SRF News: Was wissen Sie über den Hintergrund des Konflikts, des Brandes?
Rudolf Balmer: Laut Auskunft der Polizei ist es zu einem Streit gekommen. Offenbar sind afghanische und kurdische Flüchtlinge mit Messern aufeinander losgegangen. Die Polizei konnte eine Eskalation nicht verhindern, es gab sechs Verletzte. Die Flüchtlinge mussten dann in der Nacht evakuiert werden, sie sind jetzt in zwei Turnhallen untergebracht.
Grande-Synthe ist ein ofizielles Lager, das von den Behörden in Zusammenarbeit mit Médecins Sans Frontières eingerichtet wurde. Wie konnte die Lage dort so eskalieren?
Grande Synthe war der Versuch, ein Lager zu schaffen, das den internationalen Standards entspricht. In der Gegend existierten zuvor wilde Camps, ähnlich wie bei Calais. Das neue Lager konnte dann aber nicht so viele Leute aufnehmen, wie tatsächlich ankamen. Geplant waren 700 – zeitweise befanden sich aber bis zu 2000 Personen im Lager. Das erklärt die Spannungen.

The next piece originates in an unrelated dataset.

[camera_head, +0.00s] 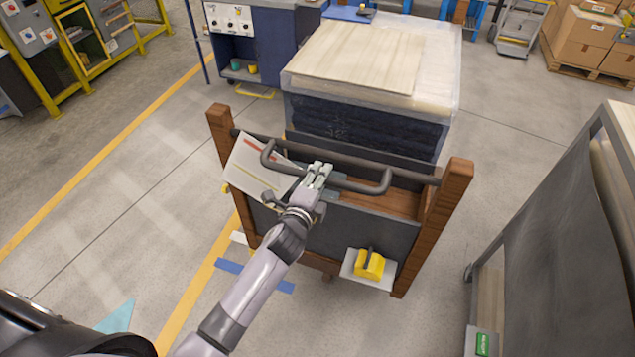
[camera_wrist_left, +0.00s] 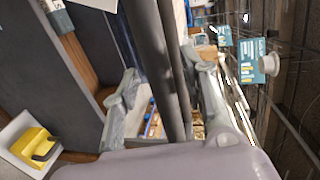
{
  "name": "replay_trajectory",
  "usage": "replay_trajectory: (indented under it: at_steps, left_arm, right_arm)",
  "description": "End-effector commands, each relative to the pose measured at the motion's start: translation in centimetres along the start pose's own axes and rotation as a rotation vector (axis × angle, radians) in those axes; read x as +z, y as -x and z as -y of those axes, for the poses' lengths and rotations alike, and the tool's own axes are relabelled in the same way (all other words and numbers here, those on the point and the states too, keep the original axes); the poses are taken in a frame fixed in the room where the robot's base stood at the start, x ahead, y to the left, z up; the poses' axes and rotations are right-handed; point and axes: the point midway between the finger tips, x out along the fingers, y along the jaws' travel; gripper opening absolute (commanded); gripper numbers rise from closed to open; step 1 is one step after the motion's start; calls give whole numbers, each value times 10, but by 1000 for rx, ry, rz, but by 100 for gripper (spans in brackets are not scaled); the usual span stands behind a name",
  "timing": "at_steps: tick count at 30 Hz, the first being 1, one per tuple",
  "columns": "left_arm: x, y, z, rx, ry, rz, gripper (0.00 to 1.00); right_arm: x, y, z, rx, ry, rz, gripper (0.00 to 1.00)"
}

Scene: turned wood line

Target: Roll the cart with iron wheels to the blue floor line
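The cart has brown wooden posts (camera_head: 442,215), a dark front panel (camera_head: 352,232) and a bent dark push handle (camera_head: 372,187). Its wheels are hidden or too unclear to make out. My left gripper (camera_head: 318,174) is at the middle of the handle. In the left wrist view, the dark bar (camera_wrist_left: 163,60) passes between the spread fingers of this gripper (camera_wrist_left: 165,100), with a gap visible beside one finger. Blue floor line pieces (camera_head: 229,266) show left of and under the cart's near side. My right gripper is not in view.
A wrapped pallet stack (camera_head: 368,105) stands right behind the cart. A dark-sided rack (camera_head: 560,225) stands at the right. A yellow block (camera_head: 369,264) sits on the cart's small front shelf. A yellow floor line (camera_head: 120,157) crosses open floor at left.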

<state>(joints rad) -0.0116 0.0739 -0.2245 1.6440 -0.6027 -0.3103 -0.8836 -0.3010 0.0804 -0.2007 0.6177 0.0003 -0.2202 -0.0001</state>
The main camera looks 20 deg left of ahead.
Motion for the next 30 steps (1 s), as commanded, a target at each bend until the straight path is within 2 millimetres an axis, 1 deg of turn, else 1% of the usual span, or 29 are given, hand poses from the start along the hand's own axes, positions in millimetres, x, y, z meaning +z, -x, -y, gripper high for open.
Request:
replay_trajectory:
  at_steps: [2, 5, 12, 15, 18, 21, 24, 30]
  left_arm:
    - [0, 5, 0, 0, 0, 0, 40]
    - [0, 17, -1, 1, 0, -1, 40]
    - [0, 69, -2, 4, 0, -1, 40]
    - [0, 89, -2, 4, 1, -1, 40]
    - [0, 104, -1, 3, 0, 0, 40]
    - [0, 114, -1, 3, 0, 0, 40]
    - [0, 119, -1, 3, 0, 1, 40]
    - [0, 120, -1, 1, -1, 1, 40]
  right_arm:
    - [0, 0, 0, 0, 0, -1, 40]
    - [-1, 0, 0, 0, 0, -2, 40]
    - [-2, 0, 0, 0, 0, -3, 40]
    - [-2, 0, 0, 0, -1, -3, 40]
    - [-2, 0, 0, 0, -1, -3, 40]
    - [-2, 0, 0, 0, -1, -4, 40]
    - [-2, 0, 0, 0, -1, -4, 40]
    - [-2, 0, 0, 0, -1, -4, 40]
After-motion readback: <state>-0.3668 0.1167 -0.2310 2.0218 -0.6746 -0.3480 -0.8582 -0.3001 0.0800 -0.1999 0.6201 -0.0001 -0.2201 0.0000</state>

Wer hat das Lager betreut?
Hilfswerke, die mit den Gemeindebehörden zusammengearbeitet haben. Am Anfang war es Médecins Sans Frontières, am Ende dann eine lokale Vereinigung. Sie waren mit den Entwicklungen im Lager überfordert. Die hygienischen Bedingungen haben sich sehr rasch verschlechtert und es gab immer wieder Spannungen zwischen den Migranten und kriminellen Schlepperorganisationen, die im Lager aktiv waren.
Hat die Eskalation Konsequenzen?
Viele Flüchtlinge sind erst kürzlich aus Calais gekommen, als das dortige Lager geschlossen wurde. Das hat die Probleme in Grande-Synthe massiv verschärft. Bürgermeister Damien Carême hat zum Wunsch der Pariser Regierung, das Lager zu schliessen, gesagt, das gehe so nicht. Auch wenn die Bedingungen im Lager sehr schlecht seien, sei es immer noch besser als nichts. Eine Alternative gebe es nicht.
Zuerst Calais, jetzt Grande-Synthe – man hat den Eindruck Frankreich sei mit den Flüchtlingen überfordert. Stimmt dieser Eindruck?
Dieser Eindruck stimmt eindeutig. Man hat eine Prozedur für das Asylverfahren, die viel zu lange dauert. Auch ist Frankreich im Vergleich zu anderen europäischen Ländern – sogar im Vergleich zur Schweiz – nicht so generös, wie man das vielleicht erwarten könnte. Im letzten Jahr gab es 85‘000 Asylgesuche, davon wurden 26‘000 bewilligt. Die Folge davon ist, dass die Abgewiesenen meisten trotzdem in Frankreich bleiben. Nur für ihre Unterbringung ist dann überhaupt nichts vorgesehen. Sie werden zu Sans-Papiers. Das verschlimmert ihre Situation und auch die Wiederstände gegen die Flüchtlingspolitik generell.
Das Gespräch führte Brigitte Kramer.